» **What you will do**: Exclude the pictures and reproduce the remaining data exactly as written.

» **Source excerpt**:

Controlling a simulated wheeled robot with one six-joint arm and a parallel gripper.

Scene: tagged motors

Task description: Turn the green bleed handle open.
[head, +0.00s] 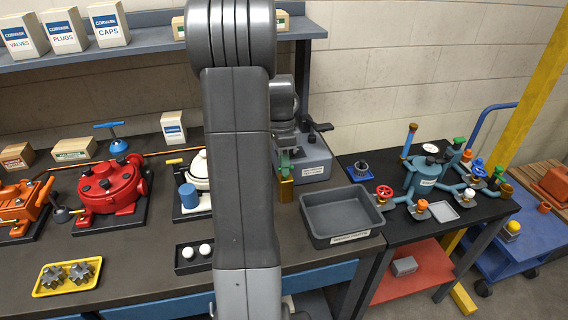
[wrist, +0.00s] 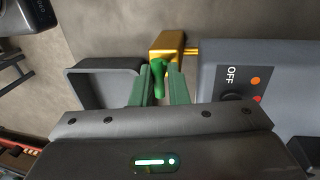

» **Final result**:
Controlling a simulated wheeled robot with one six-joint arm and a parallel gripper.

Scene: tagged motors

Task description: Turn the green bleed handle open.
[head, +0.00s] 
[wrist, +0.00s] 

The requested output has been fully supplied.